What you have to do: Your task is to repeat, word for word, the line containing "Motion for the" and all lines that follow it to the end of the material, and no other lines.

Raw data:
--- begin ---

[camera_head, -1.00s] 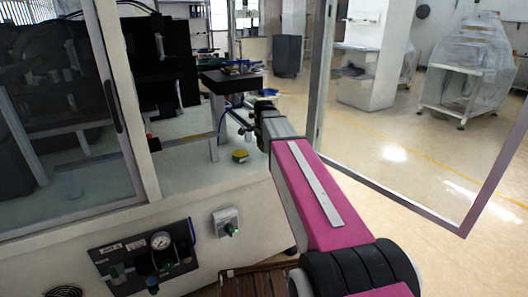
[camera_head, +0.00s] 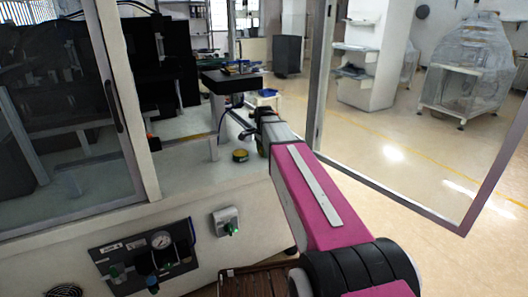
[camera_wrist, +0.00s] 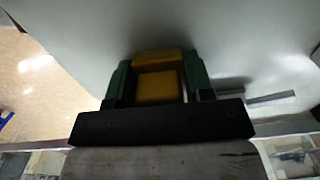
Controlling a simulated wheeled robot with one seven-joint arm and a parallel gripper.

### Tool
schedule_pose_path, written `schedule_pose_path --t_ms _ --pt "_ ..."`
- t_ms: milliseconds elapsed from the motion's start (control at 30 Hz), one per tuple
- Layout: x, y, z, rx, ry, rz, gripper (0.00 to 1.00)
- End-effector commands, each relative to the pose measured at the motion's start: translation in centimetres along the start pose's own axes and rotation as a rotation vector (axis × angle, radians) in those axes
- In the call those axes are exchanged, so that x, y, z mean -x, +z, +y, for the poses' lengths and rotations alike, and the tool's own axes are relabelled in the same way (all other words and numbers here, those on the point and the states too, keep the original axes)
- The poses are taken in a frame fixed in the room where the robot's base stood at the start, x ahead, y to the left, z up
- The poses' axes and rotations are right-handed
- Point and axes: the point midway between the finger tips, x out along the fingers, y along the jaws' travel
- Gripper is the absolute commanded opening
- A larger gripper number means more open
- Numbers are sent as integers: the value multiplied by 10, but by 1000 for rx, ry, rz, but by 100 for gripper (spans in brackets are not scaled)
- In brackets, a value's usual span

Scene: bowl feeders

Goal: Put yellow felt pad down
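The yellow felt pad (camera_wrist: 160,86) shows as a yellow block in the wrist view. My gripper (camera_wrist: 160,78) has its green fingers close against the pad's left and right sides, with no clear gap. A pale grey surface lies beyond the pad; I cannot tell whether the pad touches it. In the head view, a small yellow and dark shape (camera_head: 240,155) shows low over the white machine ledge (camera_head: 200,178), left of my arm's end. It is too small to tell pad from fingers there.
A black raised platform (camera_head: 231,82) on a post stands behind my arm's end. A glass door frame (camera_head: 318,90) stands open on the right. Dark machinery (camera_head: 160,60) fills the left. The ledge in front is mostly clear.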

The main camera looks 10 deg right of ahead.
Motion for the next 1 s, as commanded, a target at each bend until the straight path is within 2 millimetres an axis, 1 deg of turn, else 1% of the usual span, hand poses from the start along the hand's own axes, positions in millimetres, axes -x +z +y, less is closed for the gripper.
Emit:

--- end ---

Result for this task:
Motion for the next 1 s, as commanded, a target at each bend until the straight path is within 2 millimetres an axis, 1 deg of turn, else 1% of the usual span, hand poses from the start along the hand's own axes, positions in millimetres, axes -x +z +y, less is closed for the gripper.
Emit:

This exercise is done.